Written task: From the very first line of the data to the line containing "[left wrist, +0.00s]", retype everything exactly, leaving the pictures behind.

--- BEGIN Data lines ---

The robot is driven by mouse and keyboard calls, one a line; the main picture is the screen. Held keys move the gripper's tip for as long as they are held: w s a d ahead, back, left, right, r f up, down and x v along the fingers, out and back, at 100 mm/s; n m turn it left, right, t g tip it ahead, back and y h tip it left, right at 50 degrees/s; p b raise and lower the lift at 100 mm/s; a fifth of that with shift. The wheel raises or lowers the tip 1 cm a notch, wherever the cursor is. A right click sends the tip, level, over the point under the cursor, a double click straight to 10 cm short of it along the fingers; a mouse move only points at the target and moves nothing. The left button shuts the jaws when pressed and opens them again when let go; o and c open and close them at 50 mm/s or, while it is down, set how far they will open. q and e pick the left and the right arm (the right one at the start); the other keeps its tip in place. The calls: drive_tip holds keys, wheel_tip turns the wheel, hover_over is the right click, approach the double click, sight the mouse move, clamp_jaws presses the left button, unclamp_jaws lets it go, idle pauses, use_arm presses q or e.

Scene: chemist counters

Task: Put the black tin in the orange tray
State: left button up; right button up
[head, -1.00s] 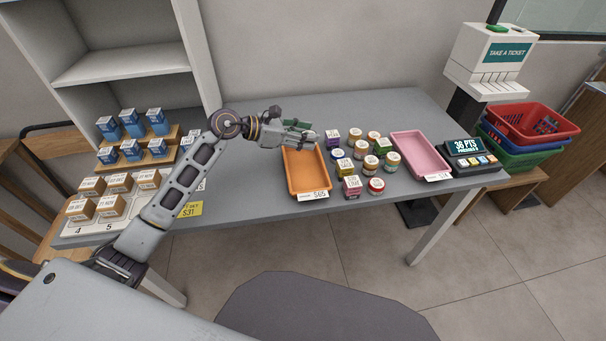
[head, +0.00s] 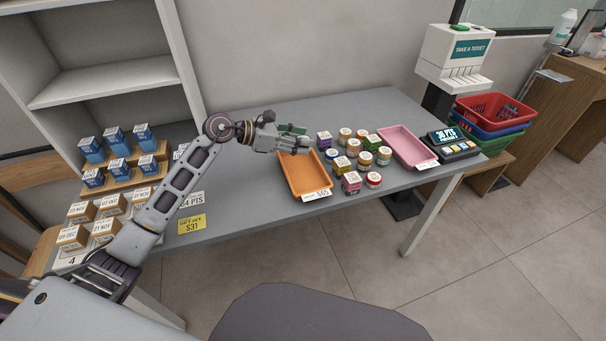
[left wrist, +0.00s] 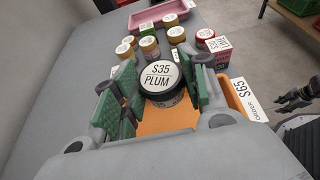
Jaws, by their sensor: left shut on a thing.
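The black tin (left wrist: 163,98) shows in the left wrist view, with a white lid label reading "$35 PLUM". My left gripper (head: 293,136) is shut on it, with green finger pads on either side. In the head view the fingers hide the tin. The gripper is over the far end of the orange tray (head: 303,178), which also shows beneath the tin in the left wrist view (left wrist: 165,120). The open part of the tray looks empty. A dark part at the right edge of the left wrist view may be my right gripper; its jaws are unclear.
Several small jars and boxes (head: 352,162) stand just right of the orange tray. A pink tray (head: 408,148) and a points display (head: 452,143) lie farther right. Blue and brown boxes fill the left end. The grey counter (head: 240,205) is bare around the tray's left side.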

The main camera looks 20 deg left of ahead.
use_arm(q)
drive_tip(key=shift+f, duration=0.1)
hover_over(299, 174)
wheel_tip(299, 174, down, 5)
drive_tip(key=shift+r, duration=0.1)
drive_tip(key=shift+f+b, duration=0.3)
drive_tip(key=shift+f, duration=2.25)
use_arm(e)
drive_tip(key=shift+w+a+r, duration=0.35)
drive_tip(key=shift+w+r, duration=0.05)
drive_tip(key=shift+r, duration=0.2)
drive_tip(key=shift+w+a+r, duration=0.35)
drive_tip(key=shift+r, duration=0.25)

--- END Data lines ---

Result below:
The robot is driven by mouse and keyboard calls, one a line; the main picture is the screen. Held keys move the gripper's tip for as long as they are held: w s a d ahead, back, left, right, r f up, down and x v along the fingers, out and back, at 100 mm/s; n m turn it left, right, t g tip it ahead, back and y h tip it left, right at 50 degrees/s; p b raise and lower the lift at 100 mm/s; a fifth of that with shift. The wheel raises or lowers the tip 1 cm a notch, wherever the cursor is. A right click sends the tip, level, over the point under the cursor, a double click straight to 10 cm short of it along the fingers; a mouse move only points at the target and moves nothing. The left button shuts the jaws when pressed and opens them again when let go; o and c open and close them at 50 mm/s or, while it is down, set how far they will open. q and e pick the left and the right arm (the right one at the start); the other keeps its tip in place. The calls: drive_tip holds keys, wheel_tip turns the wheel, hover_over is the right click, approach the double click, sight the mouse move, clamp_jaws presses the left button, unclamp_jaws lets it go, idle pauses, use_arm presses q or e.

Scene: chemist counters

Task: Put the black tin in the orange tray
State: left button up; right button up
[head, -1.00s] 
[head, +0.00s] 
[left wrist, +0.00s] 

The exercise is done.